Con questa consapevolezza l'uomo è portato a rivolgere le sue preghiere e le sue richieste di aiuto a Dio, fonte di bene per colui che è addolorato, anche qualora non sembri esserci via d'uscita dall'oppressione, proprio come fecero gli Ebrei durante la schiavitù d'Egitto.
Altre fonti di consolazione sono comunemente presenti tra gli uomini: la commozione e la compassione che prova colui che ascolta il racconto di un sofferente.
Queste emozioni sono supportate dal sentimento dell'amicizia, che unisce gli uomini accomunati dall'esperienza del dolore, e sostengono il sofferente durante le prove, cui la vita lo sottopone.
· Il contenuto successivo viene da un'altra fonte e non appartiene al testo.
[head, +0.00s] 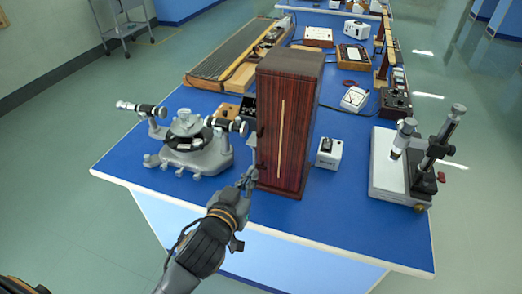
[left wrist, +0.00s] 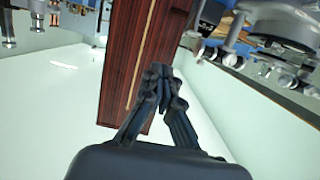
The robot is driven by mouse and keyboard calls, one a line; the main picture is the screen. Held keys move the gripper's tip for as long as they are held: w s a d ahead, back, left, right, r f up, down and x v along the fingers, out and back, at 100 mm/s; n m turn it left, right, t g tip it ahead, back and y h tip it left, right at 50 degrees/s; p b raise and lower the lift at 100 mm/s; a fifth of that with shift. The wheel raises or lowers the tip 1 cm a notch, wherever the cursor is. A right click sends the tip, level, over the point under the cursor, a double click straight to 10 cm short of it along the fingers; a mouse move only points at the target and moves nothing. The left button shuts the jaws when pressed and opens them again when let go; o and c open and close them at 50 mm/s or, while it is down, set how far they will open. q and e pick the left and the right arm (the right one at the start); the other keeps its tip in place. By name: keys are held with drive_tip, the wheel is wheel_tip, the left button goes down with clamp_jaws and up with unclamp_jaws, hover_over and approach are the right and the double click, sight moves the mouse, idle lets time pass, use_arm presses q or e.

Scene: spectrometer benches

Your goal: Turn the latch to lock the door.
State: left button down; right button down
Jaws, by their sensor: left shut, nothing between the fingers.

Nel romanzo questa funzione viene attribuita al personaggio anonimo, amico di Renzo, che custodisce l'a sua abitazione e lo accoglie con benevolenza al ritorno in patria. Egli, inoltre, si comporta da confidente informandosi sugli eventi accaduti, consolando l'amico e, infine, narrandogli ciò che è accaduto in paese durante la sua assenza.
La fede: Lucia
Tuttavia, l'aiuto maggiore deriva dalla fede, come si dimostra nel caso di Lucia, durante la prigionia trascorsa presso il castello dell'Innominato.
Dopo essere stata liberata, ella viene accolta da donna Prassede e don Ferrante, fino al momento in cui contrae la peste.
Dopo la guarigione, Lucia è aiutata da una donna alla quale ha prestato assistenza, mentre si trovava al lazzaretto, poiché erano compagne di stanza. Costei l'accompagna nel suo percorso di vita fino al matrimonio, sostenendola economicamente e moralmente.
Il lieto fine
Il matrimonio costituisce il lieto fine dell'opera, ma il messaggio conclusivo più edificante è affidato all'ultimo dialogo dei promessi sposi con fra' Cristoforo, al lazzaretto, poco prima della morte del frate, causata dalla peste.
Nella conversazione, resa solenne dallo scioglimento del voto di castità di Lucia da parte del frate, quest'ultimo esorta Renzo e l'amata a ringraziare Dio, che li ha condotti alla felicità della vita matrimoniale, passando attraverso esperienze dolorose, così da predisporli ad una gioia mite e tranquilla: quella derivante dalla speranza della contemplazione del volto di Dio in Paradiso.